At the beginning of the 117th Congress, 200 representatives and 48 senators took a stand that they would oppose any funding bill that weakened long-standing pro-life provisions

Not only have congressional liberals proposed gutting protections such as the Hyde Amendment that prohibits federal funds from being spent on abortions, they have advanced a radical pro-abortion agenda that is extreme and out of step with what most Americans across the political spectrum believe.  

Planned Parenthood’s most recent annual report shows the organization performed 383,460 abortions in fiscal year 2020 while receiving more than $663 million in taxpayer funding.
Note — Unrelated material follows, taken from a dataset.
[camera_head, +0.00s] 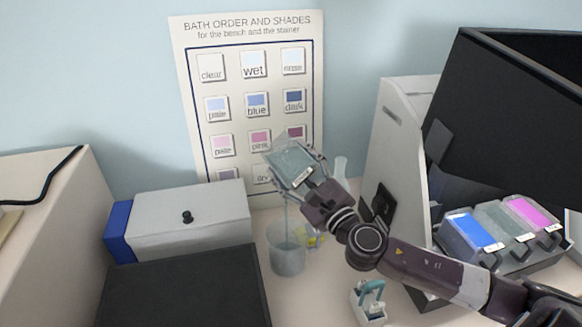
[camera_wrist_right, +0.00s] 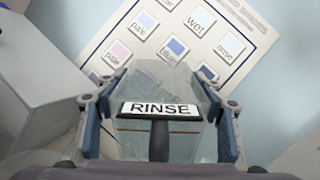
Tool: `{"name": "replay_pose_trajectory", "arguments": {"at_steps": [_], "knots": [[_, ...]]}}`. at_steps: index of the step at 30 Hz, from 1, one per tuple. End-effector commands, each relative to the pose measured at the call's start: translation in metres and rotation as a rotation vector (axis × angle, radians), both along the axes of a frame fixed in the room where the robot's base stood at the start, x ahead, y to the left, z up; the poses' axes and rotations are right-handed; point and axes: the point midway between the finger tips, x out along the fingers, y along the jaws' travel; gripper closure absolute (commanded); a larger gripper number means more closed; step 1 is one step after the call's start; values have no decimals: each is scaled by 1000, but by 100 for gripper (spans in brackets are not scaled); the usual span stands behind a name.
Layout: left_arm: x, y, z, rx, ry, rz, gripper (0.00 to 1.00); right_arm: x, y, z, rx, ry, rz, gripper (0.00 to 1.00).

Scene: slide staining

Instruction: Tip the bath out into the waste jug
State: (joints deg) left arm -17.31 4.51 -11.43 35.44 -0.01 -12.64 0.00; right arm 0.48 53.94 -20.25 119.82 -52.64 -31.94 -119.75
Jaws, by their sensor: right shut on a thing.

That is an injustice that must not continue. 

Not a single penny of the taxpayers’ dollars should go to the abortion industry. Lawmakers should ensure the appropriations bills protect life. 

These are just a few examples of the important policy issues that could be affected by the fiscal year 2023 appropriations process. The 12 annual spending bills cover hundreds of programs and virtually every subject that the federal government touches.

Instead of a lame-duck liberal spending binge, the next Congress should carefully write responsible appropriations bills. The Heritage Foundation’s Budget Blueprint includes more than 100 different policy recommendations for discretionary spending programs.

Lawmakers should go on offense and deliver policy victories for the American people by passing sensible spending bills in the next Congress.